> **Given problem**
Leaving out every picture, copy the lines of the data exactly, from the first through the line containing "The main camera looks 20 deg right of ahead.".

───── Material for this task

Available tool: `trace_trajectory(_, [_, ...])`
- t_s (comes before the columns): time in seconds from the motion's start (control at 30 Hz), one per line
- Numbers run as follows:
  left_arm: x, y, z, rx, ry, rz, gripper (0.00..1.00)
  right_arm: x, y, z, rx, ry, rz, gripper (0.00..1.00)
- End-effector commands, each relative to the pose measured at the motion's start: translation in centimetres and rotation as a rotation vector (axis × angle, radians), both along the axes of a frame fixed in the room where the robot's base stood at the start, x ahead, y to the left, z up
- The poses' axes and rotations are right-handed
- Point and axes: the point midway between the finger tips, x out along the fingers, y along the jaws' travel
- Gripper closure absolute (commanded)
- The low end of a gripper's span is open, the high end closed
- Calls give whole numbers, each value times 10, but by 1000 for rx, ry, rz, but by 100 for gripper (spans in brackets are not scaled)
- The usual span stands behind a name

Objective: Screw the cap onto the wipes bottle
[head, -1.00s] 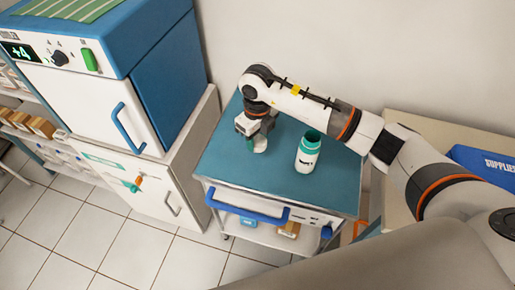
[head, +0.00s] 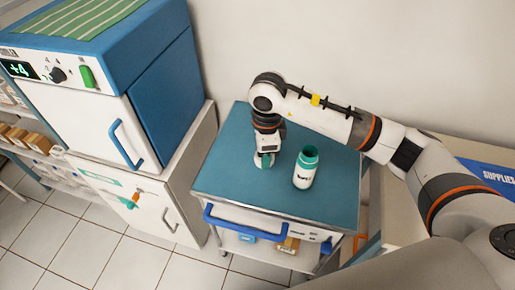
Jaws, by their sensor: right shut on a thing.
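The wipes bottle (head: 304,175) stands upright on the blue top of the cart (head: 325,205). It is white with a dark label mark and a teal upper rim, and its mouth looks open. My right gripper (head: 264,161) points down at the cart top, to the left of the bottle and apart from it. It is shut on the teal cap (head: 263,160), which is mostly hidden by the fingers. I cannot tell whether the cap touches the cart top. My left gripper is not in view.
A blue cart handle (head: 245,224) runs along the front edge. A white and blue cabinet unit (head: 165,90) stands at the left, and a blue supplies box (head: 490,175) lies at the right. The cart top in front of the bottle is clear.

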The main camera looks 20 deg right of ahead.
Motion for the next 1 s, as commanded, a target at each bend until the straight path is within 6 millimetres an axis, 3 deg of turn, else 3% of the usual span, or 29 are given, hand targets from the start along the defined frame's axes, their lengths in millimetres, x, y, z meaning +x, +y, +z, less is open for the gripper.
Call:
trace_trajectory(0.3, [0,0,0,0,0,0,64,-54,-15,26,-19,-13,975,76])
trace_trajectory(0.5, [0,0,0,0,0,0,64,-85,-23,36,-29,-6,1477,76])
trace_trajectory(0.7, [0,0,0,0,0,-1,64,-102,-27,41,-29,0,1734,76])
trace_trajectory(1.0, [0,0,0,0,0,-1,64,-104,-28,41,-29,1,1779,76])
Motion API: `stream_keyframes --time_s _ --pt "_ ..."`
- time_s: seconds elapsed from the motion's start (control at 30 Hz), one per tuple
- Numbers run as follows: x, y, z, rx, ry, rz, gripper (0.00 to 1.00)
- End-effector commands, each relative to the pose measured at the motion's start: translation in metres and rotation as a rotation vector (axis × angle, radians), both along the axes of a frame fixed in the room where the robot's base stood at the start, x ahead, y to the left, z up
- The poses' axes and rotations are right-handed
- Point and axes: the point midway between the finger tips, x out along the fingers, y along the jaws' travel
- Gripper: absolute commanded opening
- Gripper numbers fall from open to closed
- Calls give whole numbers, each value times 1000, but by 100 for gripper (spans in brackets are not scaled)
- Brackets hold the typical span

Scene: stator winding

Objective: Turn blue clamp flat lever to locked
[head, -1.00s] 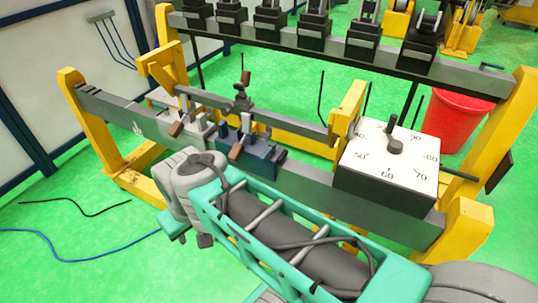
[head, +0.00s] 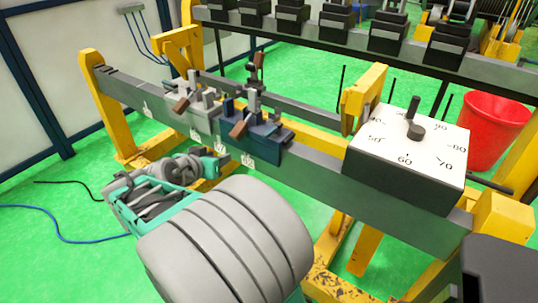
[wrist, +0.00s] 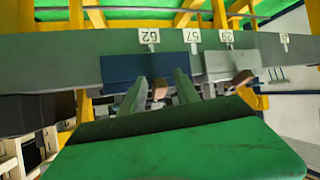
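The blue clamp (head: 262,138) sits on the grey beam, to the right of a grey clamp (head: 190,108). Its brown-ended flat lever (head: 238,129) points toward the front of the beam. In the wrist view the blue clamp (wrist: 143,67) is ahead, and the brown lever end (wrist: 158,91) shows between my two fingers. My gripper (wrist: 158,80) is open, its fingers apart on either side of that lever end. I cannot tell whether they touch it. In the head view my wrist is below and in front of the clamps, and my fingers are not clear.
The grey clamp has its own brown lever (head: 181,106). A white-topped dial box (head: 405,165) stands right of the blue clamp. Yellow stands (head: 105,100) carry the beam (head: 320,175). A red bucket (head: 495,130) is at right.

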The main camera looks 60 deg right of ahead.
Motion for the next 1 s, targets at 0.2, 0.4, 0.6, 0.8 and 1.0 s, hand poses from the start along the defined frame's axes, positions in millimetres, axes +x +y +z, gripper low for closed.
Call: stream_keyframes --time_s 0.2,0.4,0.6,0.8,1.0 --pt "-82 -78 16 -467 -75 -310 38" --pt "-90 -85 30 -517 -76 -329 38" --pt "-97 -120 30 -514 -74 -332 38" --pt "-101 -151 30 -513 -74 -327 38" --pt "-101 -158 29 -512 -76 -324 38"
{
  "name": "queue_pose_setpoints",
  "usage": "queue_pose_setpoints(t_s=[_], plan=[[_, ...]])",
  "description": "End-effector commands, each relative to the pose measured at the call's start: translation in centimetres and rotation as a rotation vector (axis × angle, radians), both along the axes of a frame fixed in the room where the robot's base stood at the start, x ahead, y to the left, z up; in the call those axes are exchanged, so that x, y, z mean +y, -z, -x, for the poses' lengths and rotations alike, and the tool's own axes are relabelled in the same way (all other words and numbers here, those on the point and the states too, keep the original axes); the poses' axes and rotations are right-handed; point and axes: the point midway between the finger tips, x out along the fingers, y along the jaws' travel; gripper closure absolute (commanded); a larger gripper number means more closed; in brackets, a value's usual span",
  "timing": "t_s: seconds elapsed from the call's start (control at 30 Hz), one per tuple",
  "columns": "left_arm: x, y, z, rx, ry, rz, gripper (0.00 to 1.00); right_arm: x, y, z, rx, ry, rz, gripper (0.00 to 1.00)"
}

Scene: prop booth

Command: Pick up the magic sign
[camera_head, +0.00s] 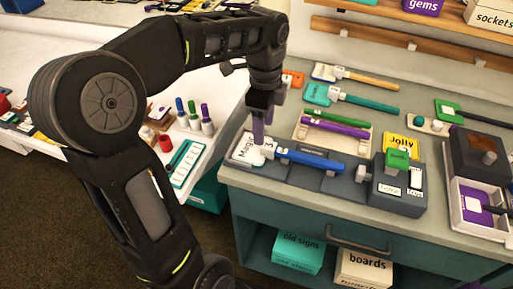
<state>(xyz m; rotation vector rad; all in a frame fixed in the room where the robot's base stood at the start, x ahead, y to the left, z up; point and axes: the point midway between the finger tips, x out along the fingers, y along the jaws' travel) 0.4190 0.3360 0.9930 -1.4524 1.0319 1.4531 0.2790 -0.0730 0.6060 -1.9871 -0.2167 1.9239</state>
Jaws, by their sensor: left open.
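The magic sign (242,151) is a white board with dark lettering that reads roughly "Magic". It lies at the left front end of the counter, with a blue handle (312,160) stretching right from it over a dark grey rest. My left gripper (260,147) points down from above at the sign, by the joint between board and handle, and hides part of it. Its jaws are open; I cannot tell whether the fingers touch the sign. My right gripper is not in view.
A yellow "Jolly" sign (401,146) and a green block (397,160) are to the right on the grey rest. Other handled signs, such as a teal one (365,103), lie behind. A white table (222,100) with bottles stands left. Labelled boxes fill the shelf below.

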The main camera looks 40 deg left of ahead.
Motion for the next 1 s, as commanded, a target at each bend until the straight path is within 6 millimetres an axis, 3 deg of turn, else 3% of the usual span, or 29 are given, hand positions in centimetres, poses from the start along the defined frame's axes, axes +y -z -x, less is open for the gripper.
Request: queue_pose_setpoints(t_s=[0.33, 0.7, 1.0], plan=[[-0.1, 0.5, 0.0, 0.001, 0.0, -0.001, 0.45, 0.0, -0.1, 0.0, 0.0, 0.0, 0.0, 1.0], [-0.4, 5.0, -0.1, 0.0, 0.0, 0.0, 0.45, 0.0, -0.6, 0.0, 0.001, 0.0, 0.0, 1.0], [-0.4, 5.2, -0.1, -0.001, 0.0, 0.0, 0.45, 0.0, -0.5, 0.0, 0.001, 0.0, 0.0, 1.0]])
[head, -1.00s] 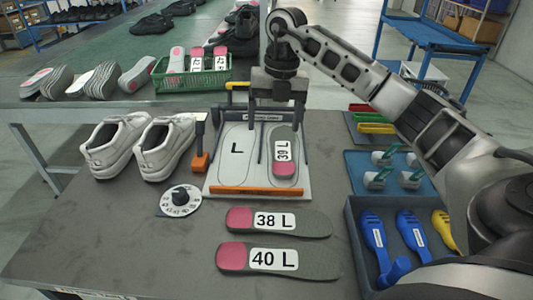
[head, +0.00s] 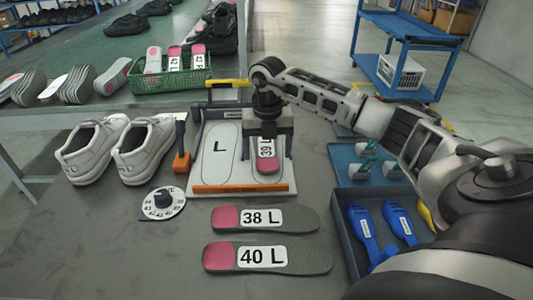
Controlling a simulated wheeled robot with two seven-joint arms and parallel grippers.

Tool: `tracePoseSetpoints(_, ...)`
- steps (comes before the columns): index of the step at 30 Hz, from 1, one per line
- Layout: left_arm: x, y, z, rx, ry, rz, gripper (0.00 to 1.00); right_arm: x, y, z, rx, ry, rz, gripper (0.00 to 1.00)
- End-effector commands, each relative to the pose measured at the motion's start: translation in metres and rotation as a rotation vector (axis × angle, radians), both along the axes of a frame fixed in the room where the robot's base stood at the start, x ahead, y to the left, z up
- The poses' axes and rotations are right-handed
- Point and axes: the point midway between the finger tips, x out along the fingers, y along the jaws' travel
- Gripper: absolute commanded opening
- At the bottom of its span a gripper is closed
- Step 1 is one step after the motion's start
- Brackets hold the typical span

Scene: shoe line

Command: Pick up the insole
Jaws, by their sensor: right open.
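A grey insole with a pink heel (head: 268,166) and a white label, which read 39 L a second ago, lies in the right half of the white fitting board (head: 215,175). The left half of the board bears an outline marked L. My right gripper (head: 267,148) is open, pointing down over this insole, and hides its upper part. I cannot tell whether the fingers touch it. An insole marked 38 L (head: 295,218) and one marked 40 L (head: 312,257) lie flat on the table in front. My left gripper is not in view.
White shoes (head: 140,150) stand left of the board, with a dial (head: 176,208) in front of them. A green basket (head: 150,84) with insoles stands behind. A dark tray (head: 345,225) with blue shoehorns lies at right. The front left table is clear.

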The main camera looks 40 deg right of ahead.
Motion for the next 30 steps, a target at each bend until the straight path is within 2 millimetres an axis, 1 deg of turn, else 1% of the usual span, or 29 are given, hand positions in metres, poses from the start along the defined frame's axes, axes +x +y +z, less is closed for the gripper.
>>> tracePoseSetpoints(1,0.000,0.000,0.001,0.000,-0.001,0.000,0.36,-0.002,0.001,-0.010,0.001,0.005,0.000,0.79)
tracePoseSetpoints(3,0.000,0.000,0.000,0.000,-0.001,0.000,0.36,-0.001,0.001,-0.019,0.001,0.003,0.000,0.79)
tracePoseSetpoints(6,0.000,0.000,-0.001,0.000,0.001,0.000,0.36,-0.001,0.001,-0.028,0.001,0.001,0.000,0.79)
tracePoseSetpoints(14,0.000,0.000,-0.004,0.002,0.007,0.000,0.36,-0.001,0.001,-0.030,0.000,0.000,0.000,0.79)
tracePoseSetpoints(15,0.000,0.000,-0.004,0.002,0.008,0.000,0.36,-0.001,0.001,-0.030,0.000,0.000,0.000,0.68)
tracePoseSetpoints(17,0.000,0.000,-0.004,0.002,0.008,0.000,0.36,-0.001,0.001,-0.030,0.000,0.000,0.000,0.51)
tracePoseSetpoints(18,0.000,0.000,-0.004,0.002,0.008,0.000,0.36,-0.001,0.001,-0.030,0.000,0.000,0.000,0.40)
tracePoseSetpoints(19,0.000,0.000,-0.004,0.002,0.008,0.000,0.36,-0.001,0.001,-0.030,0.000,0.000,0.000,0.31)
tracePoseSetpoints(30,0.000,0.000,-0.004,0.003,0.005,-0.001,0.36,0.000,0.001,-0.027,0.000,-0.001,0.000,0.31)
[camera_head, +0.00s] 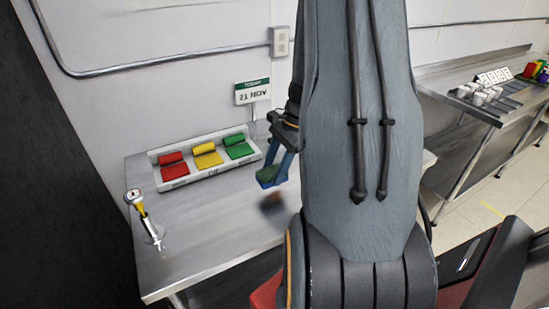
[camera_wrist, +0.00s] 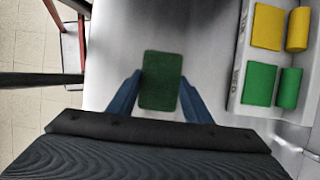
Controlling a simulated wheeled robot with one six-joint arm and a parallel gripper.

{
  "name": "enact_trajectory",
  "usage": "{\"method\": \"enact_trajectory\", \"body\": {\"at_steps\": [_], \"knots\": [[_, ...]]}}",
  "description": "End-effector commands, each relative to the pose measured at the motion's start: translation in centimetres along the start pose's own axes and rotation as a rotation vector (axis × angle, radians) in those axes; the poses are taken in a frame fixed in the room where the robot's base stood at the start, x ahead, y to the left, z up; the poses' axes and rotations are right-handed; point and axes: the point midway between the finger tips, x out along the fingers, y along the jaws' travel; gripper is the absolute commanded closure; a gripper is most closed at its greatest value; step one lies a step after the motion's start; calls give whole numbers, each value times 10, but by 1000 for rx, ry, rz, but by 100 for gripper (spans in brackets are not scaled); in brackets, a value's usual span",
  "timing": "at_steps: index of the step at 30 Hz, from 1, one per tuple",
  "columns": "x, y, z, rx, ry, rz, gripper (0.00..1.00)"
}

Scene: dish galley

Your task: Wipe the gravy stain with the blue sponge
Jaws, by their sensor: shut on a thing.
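My gripper (camera_head: 270,172) has blue fingers and is shut on the blue sponge (camera_head: 267,177), whose dark green upper face shows. In the wrist view the sponge (camera_wrist: 160,80) sits between the two fingertips (camera_wrist: 160,92); its blue part is hard to tell from the blue fingers. The gravy stain (camera_head: 273,201) is a blurred dark brown patch on the steel table, just below the sponge in the head view. The sponge appears a little above the table. The stain does not show in the wrist view.
A white tray (camera_head: 161,184) at the wall holds red (camera_head: 174,171), yellow (camera_head: 208,158) and green (camera_head: 239,149) pads with rolls. A gauge-like tool (camera_head: 142,210) stands at the table's left. A small sign (camera_head: 252,92) stands behind. The front left of the table is clear.

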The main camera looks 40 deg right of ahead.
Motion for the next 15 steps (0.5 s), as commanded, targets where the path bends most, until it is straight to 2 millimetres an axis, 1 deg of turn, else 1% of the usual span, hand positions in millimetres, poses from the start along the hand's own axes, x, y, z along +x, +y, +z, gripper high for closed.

──────────

> **Result of this task**
Available tool: `trace_trajectory(_, [_, ...])`
- t_s (comes before the columns): time in seconds from the motion's start (control at 30 Hz), one per line
- Numbers run as follows:
  left_arm: x, y, z, rx, ry, rz, gripper (0.00..1.00)
  right_arm: x, y, z, rx, ry, rz, gripper (0.00..1.00)
- End-effector commands, each relative to the pose measured at the motion's start: translation in centimetres and rotation as a rotation vector (axis × angle, radians), both along the axes of a frame fixed in the room where the robot's base stood at the start, x ahead, y to the left, z up
- The poses' axes and rotations are right-handed
- Point and axes: the point midway between the finger tips, x out along the fingers, y along the jaws' travel
- Gripper closure absolute (commanded)
- The low end of a gripper's span is open, the high end closed
- Calls give whole numbers, each value times 10, but by 1000 for rx, ry, rz, but by 100 for gripper (spans in brackets are not scaled)
- The usual span stands behind a name

Objective: Screw the cap onto the wipes bottle
[head, -1.00s] 
[head, +0.00s] 
Jaws, by their sensor: right shut on a thing.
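The wipes bottle (head: 304,175) stands upright on the blue top of the cart (head: 325,205). It is white with a dark label mark and a teal upper rim, and its mouth looks open. My right gripper (head: 264,161) points down at the cart top, to the left of the bottle and apart from it. It is shut on the teal cap (head: 263,160), which is mostly hidden by the fingers. I cannot tell whether the cap touches the cart top. My left gripper is not in view.
A blue cart handle (head: 245,224) runs along the front edge. A white and blue cabinet unit (head: 165,90) stands at the left, and a blue supplies box (head: 490,175) lies at the right. The cart top in front of the bottle is clear.

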The main camera looks 20 deg right of ahead.

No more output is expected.